HTML5 ARTICLE

June 10, 2013

Espial, Pace’s New Set-top Box to Spark up Cable Show


Like peanut butter and chocolate, sometimes the best things can come out of a combination of two separate items that ultimately work well together. Espial (News Alert) and Pace took an act on the road to The Cable Show, running June 10 – 12 in Washington, D.C., and showed off just how a combination of separate technologies can make a set-top box (STB) and user experience to rival most any out there.

The box in question takes Espial’s STB client and reference design kit (RDK)-based user experience systems and couples them with Pace’s IP STB systems. With all of these together, the end result is a larger overall construct that can offer an array of options for its users. For instance, the overall system not only boasts an HTML5 interface, but also an established storefront for video-on-demand services, as well as a set of video applications and even some social media integration capabilities.

The combination of these subsystems, meanwhile, offers some distinctive advantages of their own. Since Espial’s STB client is focused on new open Web standards—not just HTML5 but also CSS3 and RDK—the end result is a better overall user experience and a decreased development cost for those developing for such a system. Better yet, Pace’s IP client allows for improved performance over many competitors in the field, improving the overall viability of such a device, and the whole thing can work with both Ethernet and MoCA technologies for added versatility in the field.

The value of the extra features that the Espial / Pace system brings in can hardly be underestimated either. Many television providers are discovering the value of social media integration; Dish Network just brought it into the field with Dish Social only recently, and Dish isn’t alone in the market as individual shows promote a social media aspect.
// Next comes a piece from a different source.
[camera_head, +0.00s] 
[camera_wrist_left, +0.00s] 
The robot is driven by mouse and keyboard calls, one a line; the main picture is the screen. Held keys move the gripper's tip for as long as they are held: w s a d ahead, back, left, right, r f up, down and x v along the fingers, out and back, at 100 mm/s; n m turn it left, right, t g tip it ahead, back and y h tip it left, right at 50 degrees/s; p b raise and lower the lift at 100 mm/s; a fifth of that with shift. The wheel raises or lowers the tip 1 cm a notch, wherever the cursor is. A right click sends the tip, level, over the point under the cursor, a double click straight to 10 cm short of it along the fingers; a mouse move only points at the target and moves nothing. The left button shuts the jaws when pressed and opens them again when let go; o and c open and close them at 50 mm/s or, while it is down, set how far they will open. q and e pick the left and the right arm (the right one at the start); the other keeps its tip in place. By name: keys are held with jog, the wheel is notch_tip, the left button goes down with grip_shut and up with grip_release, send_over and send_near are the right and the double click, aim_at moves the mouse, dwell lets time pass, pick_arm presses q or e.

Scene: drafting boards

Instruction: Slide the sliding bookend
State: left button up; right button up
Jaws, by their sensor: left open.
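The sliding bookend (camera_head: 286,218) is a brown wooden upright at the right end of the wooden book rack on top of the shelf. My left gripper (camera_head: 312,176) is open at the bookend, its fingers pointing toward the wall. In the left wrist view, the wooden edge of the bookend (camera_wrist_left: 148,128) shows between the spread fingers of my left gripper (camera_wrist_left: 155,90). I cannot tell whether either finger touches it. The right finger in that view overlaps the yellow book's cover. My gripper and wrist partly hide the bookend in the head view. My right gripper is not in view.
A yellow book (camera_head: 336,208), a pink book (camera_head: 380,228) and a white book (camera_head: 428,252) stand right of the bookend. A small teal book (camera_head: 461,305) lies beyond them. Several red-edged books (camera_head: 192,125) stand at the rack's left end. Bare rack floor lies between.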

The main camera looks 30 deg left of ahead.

The sheer number of applications out there boasting HTML5 as involved in some way are increasing on a scale too rapid to easily ignore, and the field of set-top boxes—especially when issues like the Smart TV system or smart Blu-ray player are added into the mix—is likewise hard to turn down. There are still plenty of users out there who have eschewed cable for the savings and variety presented online, and likely will be more to come.

Espial and Pace’s new set-top box, meanwhile, should offer plenty of value for not only developers, but also for users. That should make this new piece both a hit at The Cable Show and well beyond when it reaches the market.